Smart plugs are an underrated category in the smart home world. While they may not be as sexy as smart displays or color-changing light panels, they’re a quick and affordable way to bring on/off automation to devices that wouldn’t otherwise have it. The Amazon Smart Plug is meant to fit the bill for anyone decking out an Alexa-based smart home, and may be a default purchase for many people picking up Echo speakers. Find out if it’s worth adding to your collection in this Amazon Smart Plug review.
What you need to know about the Amazon Smart Plug
- Amazon Smart Plug: $24.99 / £24.99 / €24.99 / Rs. 1,999.00
Amazon is pretty upfront about the Smart Plug’s focus: it’s built exclusively for Alexa. It doesn’t support Google Assistant or Apple HomeKit, or even standards like Zigbee or Z-Wave. You explicitly need the Alexa app for Android, iPhone, or iPad to connect it to your Wi-Fi network. This association is so close that if you shop for a speaker like the fourth-generation Echo, Amazon markets the Smart Plug as an add-on “accessory.”
The smart plug is indoor-only and operates on 2.4GHz Wi-Fi. While 5GHz is favorable for more advanced smart home tech, 2.4GHz is fine in this instance as the smart plug doesn’t need a lot of bandwidth and it ensures longer range coverage.
Check out: The best Alexa-compatible devices for your home
Depending on where you live, the exact form factor of the product may vary due to alternate power standards. Our review unit was a bar-shaped North American model with 120VAC input and a maximum 15 amp output — that capacity can shrink to as little as 6 amps in India, limiting the appliances that will work with it.
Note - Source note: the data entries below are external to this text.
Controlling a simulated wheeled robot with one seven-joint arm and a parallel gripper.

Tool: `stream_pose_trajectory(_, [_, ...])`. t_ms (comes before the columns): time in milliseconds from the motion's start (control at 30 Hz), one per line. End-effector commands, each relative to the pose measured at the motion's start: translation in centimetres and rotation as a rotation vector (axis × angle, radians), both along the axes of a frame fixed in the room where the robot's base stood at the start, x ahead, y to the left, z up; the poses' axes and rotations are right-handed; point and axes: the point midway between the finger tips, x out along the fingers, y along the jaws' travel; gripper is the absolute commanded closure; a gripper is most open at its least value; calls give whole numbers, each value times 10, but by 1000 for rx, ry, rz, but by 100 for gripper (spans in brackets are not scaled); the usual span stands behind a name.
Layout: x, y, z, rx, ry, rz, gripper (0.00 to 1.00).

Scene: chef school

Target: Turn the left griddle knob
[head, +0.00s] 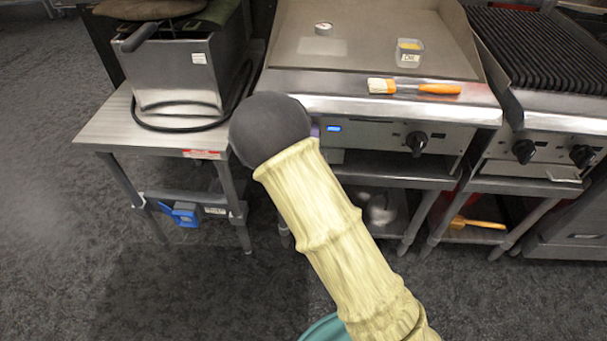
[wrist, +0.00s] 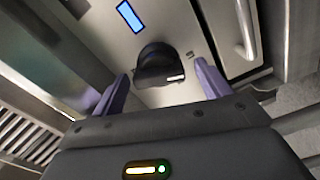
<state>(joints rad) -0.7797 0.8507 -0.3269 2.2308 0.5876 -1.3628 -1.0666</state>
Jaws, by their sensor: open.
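The griddle (head: 372,52) stands at the top middle of the head view, with a control panel along its front. A black knob (wrist: 158,65) shows in the wrist view, in line with the gap between my fingers; I cannot tell whether they touch it. My gripper (wrist: 161,72) is open, its purple fingers on either side of the knob. In the head view only a sliver of purple finger (head: 315,131) shows, beside the dark wrist, which hides the panel's left part. Another griddle knob (head: 416,142) is clear to the right.
A lit blue display (head: 334,129) is right of my wrist and also shows in the wrist view (wrist: 130,17). A brush (head: 425,88) and a small container (head: 409,52) rest on the griddle. A grill (head: 540,50) adjoins at right; a steel side table (head: 112,128) stands at left.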

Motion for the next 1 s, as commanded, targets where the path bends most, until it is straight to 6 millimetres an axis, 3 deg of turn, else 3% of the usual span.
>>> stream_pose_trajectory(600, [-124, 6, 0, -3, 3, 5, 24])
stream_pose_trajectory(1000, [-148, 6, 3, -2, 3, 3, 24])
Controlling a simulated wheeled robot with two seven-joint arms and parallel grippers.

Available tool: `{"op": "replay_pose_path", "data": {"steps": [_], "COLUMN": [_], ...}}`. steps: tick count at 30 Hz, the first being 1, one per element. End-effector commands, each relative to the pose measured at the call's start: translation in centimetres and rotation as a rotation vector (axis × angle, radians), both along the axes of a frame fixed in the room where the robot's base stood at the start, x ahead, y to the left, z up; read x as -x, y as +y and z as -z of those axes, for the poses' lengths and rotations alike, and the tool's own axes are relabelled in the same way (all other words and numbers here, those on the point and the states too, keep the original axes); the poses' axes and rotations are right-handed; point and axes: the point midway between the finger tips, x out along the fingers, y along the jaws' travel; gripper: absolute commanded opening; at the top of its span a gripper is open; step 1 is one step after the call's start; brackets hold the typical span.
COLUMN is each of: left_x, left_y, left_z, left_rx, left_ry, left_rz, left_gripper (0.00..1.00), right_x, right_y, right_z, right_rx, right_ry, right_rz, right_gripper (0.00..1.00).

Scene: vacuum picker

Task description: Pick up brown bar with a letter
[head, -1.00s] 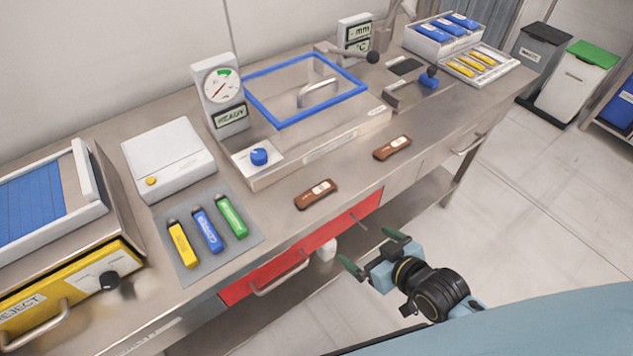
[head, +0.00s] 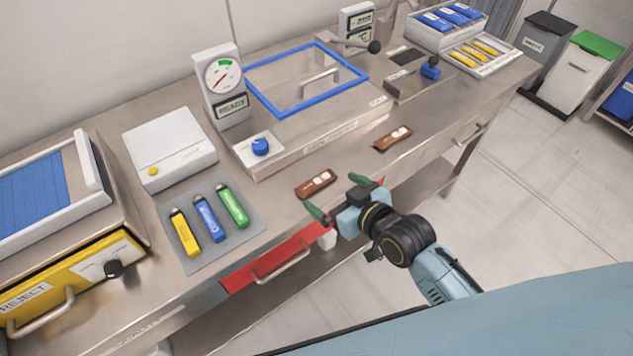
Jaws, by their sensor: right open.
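Two brown bars with pale labels lie apart on the steel bench top in the head view. The nearer brown bar (head: 308,186) is at the front edge, in front of the blue-framed lid. The farther brown bar (head: 386,141) lies to the right and further back. The lettering on both is too small to read. My right gripper (head: 338,196) is open and empty at the bench's front edge. Its fingertips are just right of the nearer bar, apart from the farther one. My left gripper is not in view.
Yellow, blue and green bars lie on a grey mat (head: 249,233) to the left. A blue-framed lid unit (head: 345,119) with a blue knob stands behind the brown bars. A red drawer (head: 238,277) is below the front edge. Bins (head: 577,68) stand at the far right.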

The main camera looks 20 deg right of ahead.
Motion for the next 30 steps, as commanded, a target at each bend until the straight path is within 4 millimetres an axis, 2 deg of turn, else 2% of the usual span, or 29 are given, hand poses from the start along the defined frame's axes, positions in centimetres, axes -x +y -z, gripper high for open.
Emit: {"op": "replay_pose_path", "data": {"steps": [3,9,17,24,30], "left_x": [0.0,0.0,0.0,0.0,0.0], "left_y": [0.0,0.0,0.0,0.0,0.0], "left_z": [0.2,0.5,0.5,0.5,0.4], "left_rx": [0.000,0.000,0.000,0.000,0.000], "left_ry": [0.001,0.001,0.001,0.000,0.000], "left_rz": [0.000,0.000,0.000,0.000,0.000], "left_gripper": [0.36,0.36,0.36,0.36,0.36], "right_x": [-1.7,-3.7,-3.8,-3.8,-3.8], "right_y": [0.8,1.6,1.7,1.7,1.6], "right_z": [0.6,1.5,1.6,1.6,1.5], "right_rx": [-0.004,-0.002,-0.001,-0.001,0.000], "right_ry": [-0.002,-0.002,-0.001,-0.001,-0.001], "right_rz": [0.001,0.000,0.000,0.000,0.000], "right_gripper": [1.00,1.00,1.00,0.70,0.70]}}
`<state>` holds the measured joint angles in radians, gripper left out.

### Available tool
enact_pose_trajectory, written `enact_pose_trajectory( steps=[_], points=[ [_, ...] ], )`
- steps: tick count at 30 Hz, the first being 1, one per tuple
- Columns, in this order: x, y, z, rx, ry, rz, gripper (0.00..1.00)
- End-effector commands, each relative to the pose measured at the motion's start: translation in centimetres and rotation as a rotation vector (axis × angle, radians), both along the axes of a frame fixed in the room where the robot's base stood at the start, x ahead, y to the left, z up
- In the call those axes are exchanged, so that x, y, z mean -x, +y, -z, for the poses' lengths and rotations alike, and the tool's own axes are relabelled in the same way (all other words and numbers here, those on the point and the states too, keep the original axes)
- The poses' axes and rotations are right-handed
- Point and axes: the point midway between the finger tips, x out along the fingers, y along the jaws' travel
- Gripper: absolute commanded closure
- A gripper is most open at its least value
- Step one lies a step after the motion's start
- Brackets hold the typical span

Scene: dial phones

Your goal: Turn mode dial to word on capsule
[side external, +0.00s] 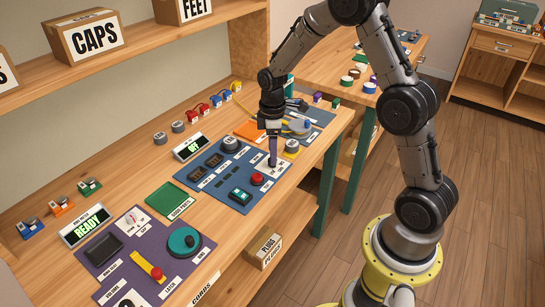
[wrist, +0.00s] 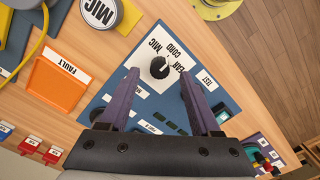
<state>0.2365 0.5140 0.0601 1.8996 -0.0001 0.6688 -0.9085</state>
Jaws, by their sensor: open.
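The mode dial (wrist: 159,67) is a small black round knob on a white plate (wrist: 153,48) lettered MIC, EAR and CORD, seen in the wrist view. Its pointer direction is too small to tell for sure. In the side external view my gripper (side external: 273,163) points down at the blue panel and hides the dial.
The blue panel (side external: 215,182) also carries black slots, a red button (side external: 257,179) and a green switch (side external: 240,195). A display (side external: 192,147) reads OFF. An orange tray (wrist: 57,84) marked FAULT lies near the capsule. A purple panel (side external: 125,240) lies at the front left.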

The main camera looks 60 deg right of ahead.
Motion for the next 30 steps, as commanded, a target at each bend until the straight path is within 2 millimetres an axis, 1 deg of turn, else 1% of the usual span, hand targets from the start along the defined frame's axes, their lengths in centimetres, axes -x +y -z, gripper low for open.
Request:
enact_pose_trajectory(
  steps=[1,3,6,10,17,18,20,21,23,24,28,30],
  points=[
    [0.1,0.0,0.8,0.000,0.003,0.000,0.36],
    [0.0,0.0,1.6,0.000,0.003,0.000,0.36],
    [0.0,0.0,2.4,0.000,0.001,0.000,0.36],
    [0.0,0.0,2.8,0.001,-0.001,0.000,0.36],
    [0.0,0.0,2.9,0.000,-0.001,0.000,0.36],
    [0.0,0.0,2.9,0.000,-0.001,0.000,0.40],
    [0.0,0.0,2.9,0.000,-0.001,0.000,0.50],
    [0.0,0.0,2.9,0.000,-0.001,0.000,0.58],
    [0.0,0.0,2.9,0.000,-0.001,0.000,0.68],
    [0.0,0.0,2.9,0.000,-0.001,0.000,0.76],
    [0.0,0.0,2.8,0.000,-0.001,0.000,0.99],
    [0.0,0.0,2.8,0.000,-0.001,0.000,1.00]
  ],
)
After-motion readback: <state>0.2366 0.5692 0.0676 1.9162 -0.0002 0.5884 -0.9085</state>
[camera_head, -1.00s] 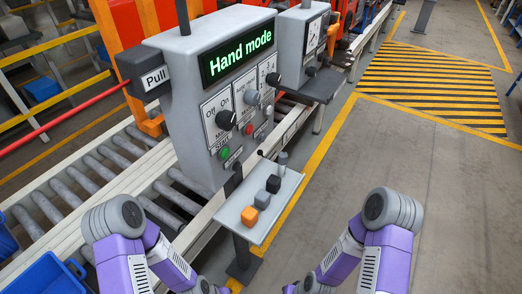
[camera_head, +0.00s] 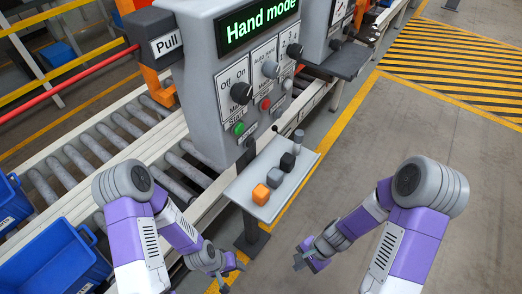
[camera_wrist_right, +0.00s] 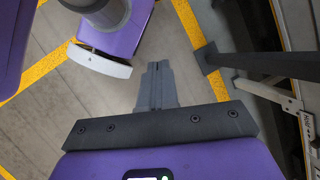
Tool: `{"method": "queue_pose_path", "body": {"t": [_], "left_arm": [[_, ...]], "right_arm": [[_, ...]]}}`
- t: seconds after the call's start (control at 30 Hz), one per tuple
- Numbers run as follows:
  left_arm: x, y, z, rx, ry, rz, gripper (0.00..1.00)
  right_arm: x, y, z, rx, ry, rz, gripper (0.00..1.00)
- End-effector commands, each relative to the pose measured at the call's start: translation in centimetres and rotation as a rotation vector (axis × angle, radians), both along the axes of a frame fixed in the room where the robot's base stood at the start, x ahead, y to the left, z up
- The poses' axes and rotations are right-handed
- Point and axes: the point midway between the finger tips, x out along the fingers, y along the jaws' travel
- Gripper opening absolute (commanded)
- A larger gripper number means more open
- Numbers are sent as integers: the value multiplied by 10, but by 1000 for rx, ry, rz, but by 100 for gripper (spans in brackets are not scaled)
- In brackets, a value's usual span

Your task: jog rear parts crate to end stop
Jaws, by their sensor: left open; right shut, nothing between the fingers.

Amazon Smart Plug is available from Amazon (of course) and comes in a single color option: white.
The Smart Plug lives up to Amazon’s promises of easy installation. It goes into pairing mode the moment you plug it in for the first time, and when I opened the Devices tab in the Alexa app, I got a pop-up offering to guide me through the setup process, including adding it to a room group for easier voice control. The most involved things got was scanning a QR code, and editing the plug’s name to be something other than “First Plug.” Don’t worry — if you lose the QR code, you can always add (or re-add) the plug by holding down its power button until the LED starts flashing, then using the Alexa app’s manual addition process.